Abstract

We report on a comprehensive experimental and theoretical study of light diffraction from synthetic opals. A general theory of coherent elastic scattering (Bragg diffraction) is proposed, taking into account growth-induced effects of interlayer disorder and the refraction of light waves due to a background dielectric permittivity. The diffraction patterns were investigated using monochromatic or white light illumination in various scattering geometries. It is shown that the scattering of a monochromatic beam produces a set of diffraction spots (reflexes), which obey the conditions for Bragg light reflection by the ${hkl}$ crystal planes in a twinned face-centered cubic (fcc) structure made up of closely packed amorphous silica spherical particles. The white light diffraction patterns registered in different geometries are analyzed for a one dimensional (1D) disorder in hexagonal closely packed layers normal to the growth axis.

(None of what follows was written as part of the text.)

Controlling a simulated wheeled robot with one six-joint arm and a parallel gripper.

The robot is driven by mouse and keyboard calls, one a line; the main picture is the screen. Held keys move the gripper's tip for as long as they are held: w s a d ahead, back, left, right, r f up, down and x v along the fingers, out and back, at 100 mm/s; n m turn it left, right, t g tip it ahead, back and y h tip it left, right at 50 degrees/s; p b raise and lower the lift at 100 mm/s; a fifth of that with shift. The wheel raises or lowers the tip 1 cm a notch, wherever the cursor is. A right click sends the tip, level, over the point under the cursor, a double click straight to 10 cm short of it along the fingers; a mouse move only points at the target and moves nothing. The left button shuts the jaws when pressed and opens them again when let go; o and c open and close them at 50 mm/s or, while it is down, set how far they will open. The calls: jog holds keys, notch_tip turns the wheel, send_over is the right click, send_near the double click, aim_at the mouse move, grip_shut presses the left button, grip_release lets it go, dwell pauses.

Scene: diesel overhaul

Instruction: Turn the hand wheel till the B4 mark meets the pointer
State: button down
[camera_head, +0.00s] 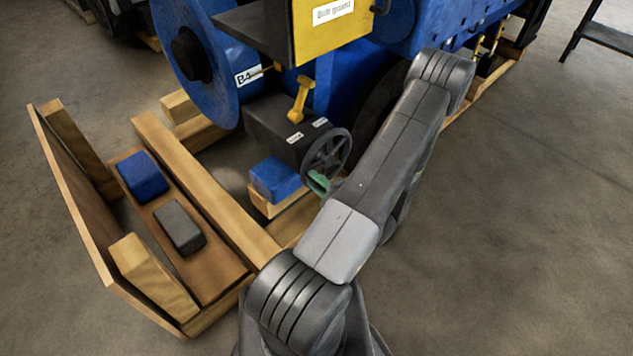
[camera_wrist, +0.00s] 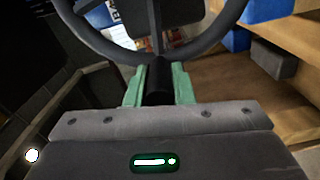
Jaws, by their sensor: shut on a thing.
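The dark hand wheel (camera_head: 340,139) stands on the engine's front, right of a black box. It also arches across the top of the wrist view (camera_wrist: 200,45). My gripper (camera_wrist: 158,90) is shut on the wheel's black handle (camera_wrist: 157,72), with a green finger on each side. In the head view only a bit of green finger (camera_head: 318,182) shows at the wheel's lower edge; my arm hides the rest. The white B4 mark (camera_head: 245,76) is on the rim of the blue disc (camera_head: 212,84). A thin yellow pointer (camera_head: 264,70) has its tip at or close to the mark's right end.
A wooden pallet frame (camera_head: 205,185) stands in front of the engine. A blue block (camera_head: 142,176) and a grey block (camera_head: 180,228) lie in its tray. A yellow panel (camera_head: 330,30) and a yellow lever (camera_head: 301,98) are above the wheel.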

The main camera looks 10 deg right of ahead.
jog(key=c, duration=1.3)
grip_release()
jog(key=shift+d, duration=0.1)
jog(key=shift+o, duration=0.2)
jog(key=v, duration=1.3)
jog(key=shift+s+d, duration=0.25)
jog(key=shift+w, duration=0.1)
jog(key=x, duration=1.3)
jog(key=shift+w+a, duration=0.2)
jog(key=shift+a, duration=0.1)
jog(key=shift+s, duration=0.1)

The data analysis is performed in terms of the suggested diffraction theory of photonic crystals, taking into account the effects of random 1D packing of growing layers. A good quantitative agreement between the experimental data and calculations has been obtained for all diffraction patterns, including the angular and spectral dependencies of the radiation intensity. We have also estimated the statistical parameters of the opal structure composed of fcc lattice twins of random lengths along the sample growth axis. The long-wavelength diffraction edge is found for the principal scattering geometries.